Source excerpt
⟨
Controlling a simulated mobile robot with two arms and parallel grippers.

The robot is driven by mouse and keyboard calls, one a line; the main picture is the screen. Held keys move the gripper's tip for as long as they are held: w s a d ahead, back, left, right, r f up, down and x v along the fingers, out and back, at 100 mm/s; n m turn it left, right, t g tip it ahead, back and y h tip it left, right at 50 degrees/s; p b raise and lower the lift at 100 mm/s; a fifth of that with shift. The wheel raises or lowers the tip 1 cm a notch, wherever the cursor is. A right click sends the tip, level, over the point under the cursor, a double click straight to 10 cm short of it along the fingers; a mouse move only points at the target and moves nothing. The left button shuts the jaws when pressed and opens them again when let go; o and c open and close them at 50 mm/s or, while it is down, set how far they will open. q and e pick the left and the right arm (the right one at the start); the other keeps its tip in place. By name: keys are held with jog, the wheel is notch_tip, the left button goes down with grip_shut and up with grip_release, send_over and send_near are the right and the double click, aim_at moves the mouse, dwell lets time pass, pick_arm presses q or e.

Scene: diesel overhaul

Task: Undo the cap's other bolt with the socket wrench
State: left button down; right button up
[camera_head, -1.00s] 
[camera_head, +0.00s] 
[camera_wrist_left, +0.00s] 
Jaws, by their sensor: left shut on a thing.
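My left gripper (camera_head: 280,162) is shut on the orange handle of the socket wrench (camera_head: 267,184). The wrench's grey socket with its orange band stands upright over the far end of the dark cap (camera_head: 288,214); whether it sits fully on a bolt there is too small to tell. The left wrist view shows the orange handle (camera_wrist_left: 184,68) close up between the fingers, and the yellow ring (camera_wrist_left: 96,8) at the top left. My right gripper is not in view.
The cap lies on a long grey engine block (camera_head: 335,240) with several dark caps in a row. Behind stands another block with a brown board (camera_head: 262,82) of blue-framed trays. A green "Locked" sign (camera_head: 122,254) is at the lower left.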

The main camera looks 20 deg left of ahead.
⟩
Stated goal
Copy the material above back out, exactly as written.

Expected answer
Controlling a simulated mobile robot with two arms and parallel grippers.

The robot is driven by mouse and keyboard calls, one a line; the main picture is the screen. Held keys move the gripper's tip for as long as they are held: w s a d ahead, back, left, right, r f up, down and x v along the fingers, out and back, at 100 mm/s; n m turn it left, right, t g tip it ahead, back and y h tip it left, right at 50 degrees/s; p b raise and lower the lift at 100 mm/s; a fifth of that with shift. The wheel raises or lowers the tip 1 cm a notch, wherever the cursor is. A right click sends the tip, level, over the point under the cursor, a double click straight to 10 cm short of it along the fingers; a mouse move only points at the target and moves nothing. The left button shuts the jaws when pressed and opens them again when let go; o and c open and close them at 50 mm/s or, while it is down, set how far they will open. q and e pick the left and the right arm (the right one at the start); the other keeps its tip in place. By name: keys are held with jog, the wheel is notch_tip, the left button goes down with grip_shut and up with grip_release, send_over and send_near are the right and the double click, aim_at moves the mouse, dwell lets time pass, pick_arm presses q or e.

Scene: diesel overhaul

Task: Undo the cap's other bolt with the socket wrench
State: left button down; right button up
[camera_head, -1.00s] 
[camera_head, +0.00s] 
[camera_wrist_left, +0.00s] 
Jaws, by their sensor: left shut on a thing.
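My left gripper (camera_head: 280,162) is shut on the orange handle of the socket wrench (camera_head: 267,184). The wrench's grey socket with its orange band stands upright over the far end of the dark cap (camera_head: 288,214); whether it sits fully on a bolt there is too small to tell. The left wrist view shows the orange handle (camera_wrist_left: 184,68) close up between the fingers, and the yellow ring (camera_wrist_left: 96,8) at the top left. My right gripper is not in view.
The cap lies on a long grey engine block (camera_head: 335,240) with several dark caps in a row. Behind stands another block with a brown board (camera_head: 262,82) of blue-framed trays. A green "Locked" sign (camera_head: 122,254) is at the lower left.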

The main camera looks 20 deg left of ahead.

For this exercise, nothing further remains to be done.